(TASK DESCRIPTION) Retype nothing but the lines from the start of the material up to and including the line with "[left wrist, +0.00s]". Pictures don't belong in the copy.

--- START OF DATA ---

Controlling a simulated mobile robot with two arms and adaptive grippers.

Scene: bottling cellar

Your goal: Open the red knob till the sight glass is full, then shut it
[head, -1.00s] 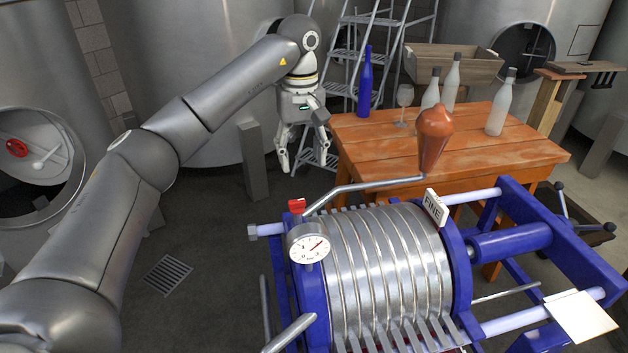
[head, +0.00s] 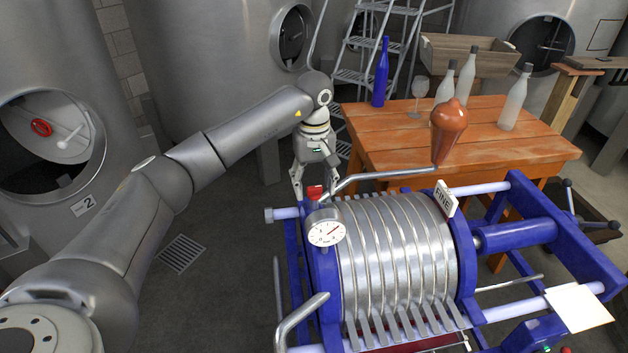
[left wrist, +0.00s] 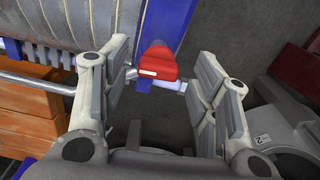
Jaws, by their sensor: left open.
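The red knob (head: 315,192) sits on the blue frame at the near left end of the ribbed filter, just above the round gauge. In the left wrist view the knob (left wrist: 158,63) lies between the two fingers, with gaps on both sides. My left gripper (head: 314,181) is open and empty, pointing down behind the knob in the head view. A pear-shaped reddish-brown vessel (head: 447,130), which looks like the sight glass, stands at the end of a bent pipe. I cannot make out a fill level. My right gripper is not in view.
An orange wooden table (head: 400,130) behind carries a blue bottle (head: 381,75), a wine glass (head: 419,90) and several pale bottles. Steel tanks stand behind; floor at left is clear.

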--- END OF DATA ---

(RESULT FOR THIS TASK)
Controlling a simulated mobile robot with two arms and adaptive grippers.

Scene: bottling cellar

Your goal: Open the red knob till the sight glass is full, then shut it
[head, -1.00s] 
[head, +0.00s] 
[left wrist, +0.00s] 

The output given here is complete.